Repeat every line of the material, character for character.

» INFORMATION SHOWN
□ □ □ □
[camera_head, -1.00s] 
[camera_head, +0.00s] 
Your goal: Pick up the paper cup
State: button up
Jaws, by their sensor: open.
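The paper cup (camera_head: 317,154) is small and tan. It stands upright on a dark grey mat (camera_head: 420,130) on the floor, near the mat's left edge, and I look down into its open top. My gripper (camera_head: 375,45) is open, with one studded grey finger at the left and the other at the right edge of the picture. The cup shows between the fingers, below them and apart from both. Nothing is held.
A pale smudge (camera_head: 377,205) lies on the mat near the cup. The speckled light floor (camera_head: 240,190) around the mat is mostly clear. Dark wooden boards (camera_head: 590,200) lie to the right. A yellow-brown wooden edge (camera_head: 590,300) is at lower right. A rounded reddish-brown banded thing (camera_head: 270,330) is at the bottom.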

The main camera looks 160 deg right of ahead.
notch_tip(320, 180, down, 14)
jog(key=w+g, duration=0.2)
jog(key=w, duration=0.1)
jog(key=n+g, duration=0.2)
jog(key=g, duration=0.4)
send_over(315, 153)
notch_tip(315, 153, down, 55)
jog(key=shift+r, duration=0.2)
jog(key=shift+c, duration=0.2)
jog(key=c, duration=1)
□ □ □ □
» ANSWER TO THE EXERCISE
[camera_head, -1.00s] 
[camera_head, +0.00s] 
Your goal: Pick up the paper cup
State: button up
Jaws, by their sensor: open.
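The paper cup (camera_head: 317,154) is small and tan. It stands upright on a dark grey mat (camera_head: 420,130) on the floor, near the mat's left edge, and I look down into its open top. My gripper (camera_head: 375,45) is open, with one studded grey finger at the left and the other at the right edge of the picture. The cup shows between the fingers, below them and apart from both. Nothing is held.
A pale smudge (camera_head: 377,205) lies on the mat near the cup. The speckled light floor (camera_head: 240,190) around the mat is mostly clear. Dark wooden boards (camera_head: 590,200) lie to the right. A yellow-brown wooden edge (camera_head: 590,300) is at lower right. A rounded reddish-brown banded thing (camera_head: 270,330) is at the bottom.

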The main camera looks 160 deg right of ahead.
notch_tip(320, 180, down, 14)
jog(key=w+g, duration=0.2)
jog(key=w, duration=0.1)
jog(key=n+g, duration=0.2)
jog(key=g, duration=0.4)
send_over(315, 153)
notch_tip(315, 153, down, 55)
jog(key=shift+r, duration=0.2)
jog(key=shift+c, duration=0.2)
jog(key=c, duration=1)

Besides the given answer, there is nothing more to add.